2025-26 Season

What I know and what I want to know about Michigan basketball in 2025-26

Michigan opens the 2025-26 basketball season on Monday night (8:30 p.m., FS1) against Oakland with its highest preseason expectations in years.

The Wolverines overachieved in Dusty May’s first season and now enter the year with a top-10 preseason ranking and a roster that May says has the chance to play until the final weekend.

Michigan brings back four rotation players from last year, but none of its top options. Instead, the Wolverines will blend those returners with a four-man transfer class that’s among the best in the country.

Preseason exhibitions gave us a first glimpse, but it’s time for an annual tradition: my best take at what I (think I) know about Michigan basketball this season and what I want to know about Michigan basketball this season.

What I think I know

1. The lack of a stretch assignment is the best part of the roster

The rise of the transfer portal has turbocharged the assessment of roster fit across the sport. Transfers are ranked when they enter the portal, uniformly praised when they pick a school, and, when the dust settles, fit is quickly determined (often based solely on 3-point shooting). From there, groupthink takes over, and teams are cemented as rosters that fit or rosters that don’t.

Once the season starts, we praise the good teams, get ready to fire the bad coaches, and move on with our lives. We don’t really spend much time thinking about what the college basketball media and fan landscape got right or wrong, or how to understand and assess roster fit better in the future.

Michigan was quickly categorized as a “great transfers, bad fit” team, a classification that seems to hinge mainly on the difference in Tre Donaldson and Elliot Cadeau’s 3-point shooting stats.

There’s a chance this team doesn’t fit or struggles, and maybe it is because of perimeter shooting. I’d argue the opposite, though. I think Michigan’s pieces fit for a reason that is rarely discussed: the lack of a stretch assignment.

Most of Michigan’s roster will be given roles they can fulfill.
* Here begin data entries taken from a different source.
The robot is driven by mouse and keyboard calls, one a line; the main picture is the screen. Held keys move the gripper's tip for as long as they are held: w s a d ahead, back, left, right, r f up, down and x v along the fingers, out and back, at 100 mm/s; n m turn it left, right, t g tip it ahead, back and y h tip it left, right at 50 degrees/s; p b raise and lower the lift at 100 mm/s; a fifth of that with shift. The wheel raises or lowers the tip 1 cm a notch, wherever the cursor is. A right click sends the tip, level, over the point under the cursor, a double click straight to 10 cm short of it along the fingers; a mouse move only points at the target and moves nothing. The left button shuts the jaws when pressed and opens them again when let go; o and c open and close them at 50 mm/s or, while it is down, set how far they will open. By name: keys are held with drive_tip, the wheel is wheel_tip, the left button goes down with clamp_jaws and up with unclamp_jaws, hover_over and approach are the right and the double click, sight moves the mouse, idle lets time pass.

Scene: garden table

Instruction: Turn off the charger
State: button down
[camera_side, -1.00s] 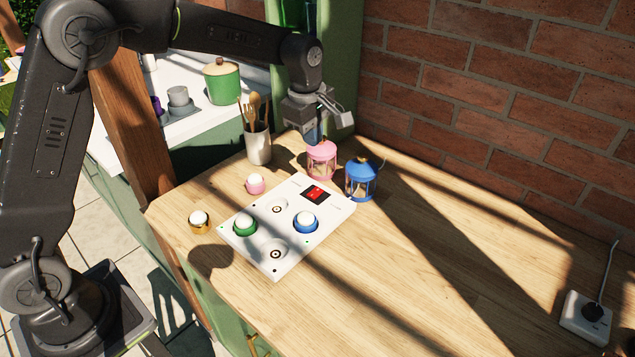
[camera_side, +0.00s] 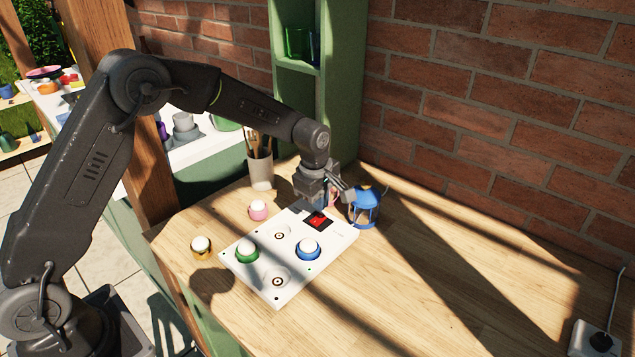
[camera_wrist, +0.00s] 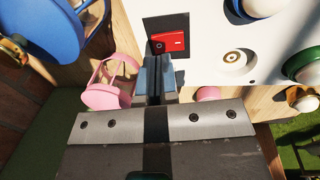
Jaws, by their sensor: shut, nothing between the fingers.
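The charger (camera_side: 254,270) is a white board lying on the wooden table, with round charging spots. A green-based lamp piece (camera_side: 247,251) and a blue-based one (camera_side: 308,248) sit on two of the spots. Its red rocker switch (camera_side: 318,221) sits in a dark panel at the far end, and the switch also shows in the wrist view (camera_wrist: 168,43). My gripper (camera_wrist: 155,84) is shut and empty, its fingertips just short of the switch panel. In the side view my gripper (camera_side: 324,205) is low over the far end of the charger. Whether the fingers touch it is unclear.
A blue lantern frame (camera_side: 364,208) stands right of my gripper; a pink one (camera_wrist: 108,84) is close beside the fingers. A pink-based piece (camera_side: 258,210) and a gold-based one (camera_side: 201,247) lie left of the charger. A utensil cup (camera_side: 261,170) stands behind.

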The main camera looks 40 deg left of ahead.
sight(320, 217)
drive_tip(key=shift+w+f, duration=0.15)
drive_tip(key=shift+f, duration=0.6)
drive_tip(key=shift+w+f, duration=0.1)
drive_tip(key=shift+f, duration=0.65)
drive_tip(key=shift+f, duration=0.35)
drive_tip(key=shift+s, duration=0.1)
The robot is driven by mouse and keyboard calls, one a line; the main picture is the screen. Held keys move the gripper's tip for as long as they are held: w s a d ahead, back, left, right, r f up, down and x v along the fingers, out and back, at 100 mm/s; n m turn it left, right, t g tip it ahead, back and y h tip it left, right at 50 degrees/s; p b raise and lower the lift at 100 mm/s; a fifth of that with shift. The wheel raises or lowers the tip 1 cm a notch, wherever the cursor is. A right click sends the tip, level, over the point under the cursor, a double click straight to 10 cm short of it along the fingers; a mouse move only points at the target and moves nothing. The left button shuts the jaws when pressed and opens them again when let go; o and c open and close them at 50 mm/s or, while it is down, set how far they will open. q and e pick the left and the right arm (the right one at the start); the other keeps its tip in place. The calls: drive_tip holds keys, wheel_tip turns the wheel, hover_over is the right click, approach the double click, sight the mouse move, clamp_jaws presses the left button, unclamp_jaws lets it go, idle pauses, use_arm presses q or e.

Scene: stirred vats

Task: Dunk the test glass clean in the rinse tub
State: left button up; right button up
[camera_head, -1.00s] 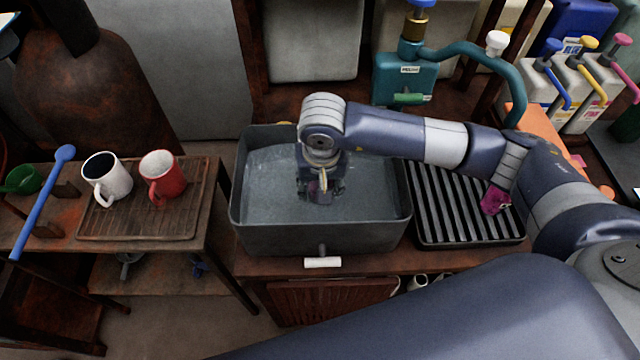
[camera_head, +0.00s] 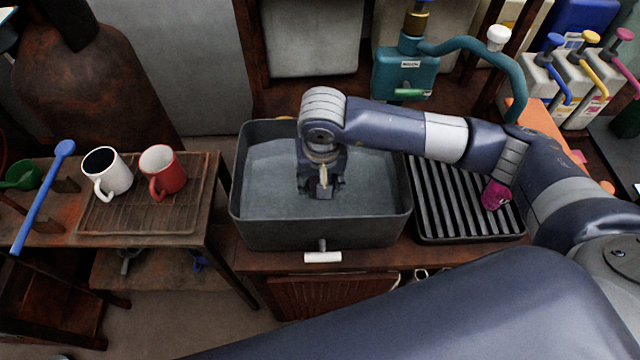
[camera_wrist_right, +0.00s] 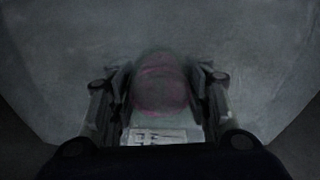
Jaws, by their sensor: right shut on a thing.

Not an aspirational role, not a challenge to become some transformed version of themselves that they haven’t shown.

It’s a roster loaded with players who should play less minutes than they have in the past (Roddy Gayle, Nimari Burnett, Will Tschetter), or carry less of the load (Yaxel Lendeborg) than at their previous stops. Lendeborg has never had this caliber of supporting cast, and the supporting cast has never played with someone as talented and productive as Lendeborg.  Aday Mara and Morez Johnson Jr. don’t have to dominate an entire game; they have to dominate half a game.

Players perform better in achievable roles. They struggle when they are asked to do too much. The best teams aren’t stretched; the best players on bad teams perform poorly because they don’t have enough help.
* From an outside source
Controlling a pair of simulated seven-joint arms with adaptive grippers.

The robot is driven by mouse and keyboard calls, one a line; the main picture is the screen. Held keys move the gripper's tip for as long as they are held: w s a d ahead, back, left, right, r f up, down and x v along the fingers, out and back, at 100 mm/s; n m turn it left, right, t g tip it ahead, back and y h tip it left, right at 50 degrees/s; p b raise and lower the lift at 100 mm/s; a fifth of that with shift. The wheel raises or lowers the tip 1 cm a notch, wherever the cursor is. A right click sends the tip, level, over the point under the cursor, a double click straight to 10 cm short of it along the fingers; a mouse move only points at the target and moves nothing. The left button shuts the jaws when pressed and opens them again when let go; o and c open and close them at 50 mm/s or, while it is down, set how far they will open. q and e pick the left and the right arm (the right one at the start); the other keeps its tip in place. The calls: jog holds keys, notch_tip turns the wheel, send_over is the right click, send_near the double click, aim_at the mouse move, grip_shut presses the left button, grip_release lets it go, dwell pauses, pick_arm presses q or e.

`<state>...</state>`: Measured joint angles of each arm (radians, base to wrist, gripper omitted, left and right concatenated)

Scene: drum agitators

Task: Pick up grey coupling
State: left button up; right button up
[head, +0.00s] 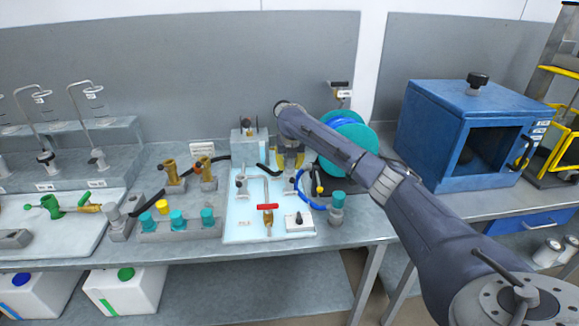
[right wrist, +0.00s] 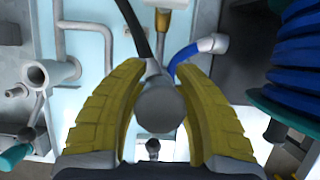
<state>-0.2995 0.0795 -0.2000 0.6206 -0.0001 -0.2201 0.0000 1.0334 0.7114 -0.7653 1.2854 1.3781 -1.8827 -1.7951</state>
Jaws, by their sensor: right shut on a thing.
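My right gripper (head: 290,160) reaches over the back right of the pale blue mat (head: 240,232). Its yellow fingers also show in the right wrist view (right wrist: 160,110), closed on the two sides of a round grey coupling (right wrist: 160,106). The coupling's round end faces the wrist camera, and its far end is hidden behind this face. In the head view the coupling is mostly hidden by the fingers and my arm. My left gripper is not in view.
A teal hose reel (head: 347,142) with blue hose stands right beside the gripper. A red-handled valve (head: 268,207) and bent grey pipe lie on the mat. A rack of teal and yellow fittings (head: 178,222) is to the left, a blue oven (head: 440,135) to the right.

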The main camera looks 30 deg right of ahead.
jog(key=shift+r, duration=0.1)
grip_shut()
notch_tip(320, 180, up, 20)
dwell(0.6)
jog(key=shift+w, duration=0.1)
The last time Michigan had a roster that demonstrated this phenomenon was in 2020-21. Franz Wagner, Isaiah Livers, Hunter Dickinson, and Chaundee Brown were all capable of more than the roles they played, and their overqualification allowed role players like Mike Smith, Eli Brooks, Brandon Johns Jr., and even Austin Davis to flourish.

It often feels like magic or lightning in a bottle, but those seasons where every player has a career year don’t happen by accident. If Michigan succeeds this season, the lack of a stretch assignment will be the secret ingredient.